“Iron sharpeneth iron; so a man sharpeneth the countenance of his friend.”
Proverbs 27:17
As Christians, God did not create us to live alone. We often are tempted to have an isolated mindset…after all, we have Him and He is all we need, right!? Although He is a friend that sticketh closer than a brother, we find in His Word that He intended for us to have solid, godly friendships. Throughout Scripture we read of those “power” friendships that God used for His glory and for the betterment of those individuals. Even Christ had dear friends while on the earth. Our focus verse says, “Iron sharpeneth iron; so a man sharpeneth the countenance of his friend.” Without friendship, one lacks aid in sharpening and risks a dull countenance. But, to be sharpened by another one must carefully choose their companions.

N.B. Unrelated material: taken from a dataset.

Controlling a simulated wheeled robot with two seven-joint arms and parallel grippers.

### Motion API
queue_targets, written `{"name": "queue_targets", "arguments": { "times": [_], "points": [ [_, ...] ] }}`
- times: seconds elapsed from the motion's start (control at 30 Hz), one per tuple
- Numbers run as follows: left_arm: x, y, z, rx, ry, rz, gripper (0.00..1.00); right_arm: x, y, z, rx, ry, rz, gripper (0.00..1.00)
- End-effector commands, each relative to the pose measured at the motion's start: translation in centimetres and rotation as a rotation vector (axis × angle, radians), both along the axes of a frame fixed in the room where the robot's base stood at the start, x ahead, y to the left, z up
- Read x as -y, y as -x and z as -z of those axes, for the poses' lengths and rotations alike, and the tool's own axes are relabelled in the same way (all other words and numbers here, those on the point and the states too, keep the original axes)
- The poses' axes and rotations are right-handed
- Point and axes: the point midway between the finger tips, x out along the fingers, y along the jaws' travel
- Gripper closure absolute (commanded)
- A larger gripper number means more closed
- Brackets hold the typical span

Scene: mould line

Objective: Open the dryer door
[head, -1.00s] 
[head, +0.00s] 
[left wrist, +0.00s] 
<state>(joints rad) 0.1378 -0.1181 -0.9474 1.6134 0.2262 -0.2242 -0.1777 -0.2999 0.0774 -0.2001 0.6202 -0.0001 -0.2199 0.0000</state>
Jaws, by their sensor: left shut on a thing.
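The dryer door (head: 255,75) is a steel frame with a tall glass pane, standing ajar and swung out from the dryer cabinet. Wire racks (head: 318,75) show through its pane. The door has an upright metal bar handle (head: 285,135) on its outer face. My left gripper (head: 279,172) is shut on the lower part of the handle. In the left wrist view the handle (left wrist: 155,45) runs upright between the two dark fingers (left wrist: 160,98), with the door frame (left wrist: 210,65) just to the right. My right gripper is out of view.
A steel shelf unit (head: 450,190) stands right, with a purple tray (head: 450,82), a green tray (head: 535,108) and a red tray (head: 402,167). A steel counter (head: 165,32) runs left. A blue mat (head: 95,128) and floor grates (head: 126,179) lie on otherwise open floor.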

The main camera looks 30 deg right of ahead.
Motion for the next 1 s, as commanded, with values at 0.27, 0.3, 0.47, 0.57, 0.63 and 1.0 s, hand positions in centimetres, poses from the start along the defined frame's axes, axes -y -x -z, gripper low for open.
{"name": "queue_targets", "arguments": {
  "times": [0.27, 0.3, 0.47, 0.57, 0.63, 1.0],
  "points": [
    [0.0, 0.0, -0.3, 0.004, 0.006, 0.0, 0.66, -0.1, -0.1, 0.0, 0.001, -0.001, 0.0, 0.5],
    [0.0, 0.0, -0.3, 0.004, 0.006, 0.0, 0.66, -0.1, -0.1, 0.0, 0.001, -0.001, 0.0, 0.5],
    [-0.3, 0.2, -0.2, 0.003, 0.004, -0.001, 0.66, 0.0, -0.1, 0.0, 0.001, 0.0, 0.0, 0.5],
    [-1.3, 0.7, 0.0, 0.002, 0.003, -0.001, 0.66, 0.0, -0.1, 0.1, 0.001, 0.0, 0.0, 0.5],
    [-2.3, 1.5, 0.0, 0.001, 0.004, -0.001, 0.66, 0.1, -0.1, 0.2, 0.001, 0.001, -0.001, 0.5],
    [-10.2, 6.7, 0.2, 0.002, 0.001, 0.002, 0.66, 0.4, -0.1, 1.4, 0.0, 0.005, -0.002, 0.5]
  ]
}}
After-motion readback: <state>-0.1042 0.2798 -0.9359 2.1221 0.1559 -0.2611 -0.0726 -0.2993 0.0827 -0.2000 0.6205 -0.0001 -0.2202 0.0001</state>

As prior stated, one must first choose their iron companions wisely. The Bible speaks of being equally yoked. In Amos 3:3 the following question is posed: “Can two walk together, except they be agreed?” As Christians, we must surround ourselves with those who can encourage us in the faith. If we disagree on the most important matter in our lives- Christ- it is impossible that sharpening can take place. Once we have established compatibility and desire for a Proverbs 27:17 friendship, we must work to build and maintain it.
The first step to doing so is examining our own selves or iron. If we are dull, we bring nothing to the table of friendship. We must be actively seeking the Lord and walking with Him so that we have overflow to share with our dear friend. On the flip side of that, there will be times where we do become dull. It is in those moments that the iron friend, who has also been actively walking with the Lord, is ready to step in and provide aid in our sharpening.
But what does the process of iron sharpening iron actually look like? In simplicity, the two pieces are rubbed against one another which creates heat and friction. In this process, that which is no longer helpful is chipped away and results in a freshly sharpened instrument. We often view good friends as those who go out of their way to encourage and uplift us. Too often in our minds, those who tell us how good we’re doing. But, we must keep in mind that encouragement always brings about a better result. We need friends who are willing to walk through those heated situations for our good. On the flip side, we must be willing to create friction in our friendships to provide true help to our loved one. Proverbs 27:6 says, “Faithful are the wounds of a friend; but the kisses of an enemy are deceitful.” This process may often feel uncomfortable but it is a necessary part of God’s design in this area. When we are willing to be chipped away, or to lovingly and gracefully point out the areas that our friend could use sharpening in, we are blessed with a beautiful outcome. This process only strengthens the bond and builds a stronger foundation for growth.
Ask the Lord to help you with your Proverbs 27:17 friendships. Are you willing to be sharpened? Do you truly value those who attempt that process for your betterment or do you resent their sincerity and obedience? Do you often opt for a dull blade? Are you willing to have those uncomfortable conversations or do you neglect your role in the lives of those the Lord has blessed you with? Take time this week to thank the Lord for the friendships that He has blessed you with and ask Him to help build them further. Go out of your way to thank those in your life who have been willing to endure uncomfortable situations to sharpen you. It is through these times that the sweetest of friendship emerges.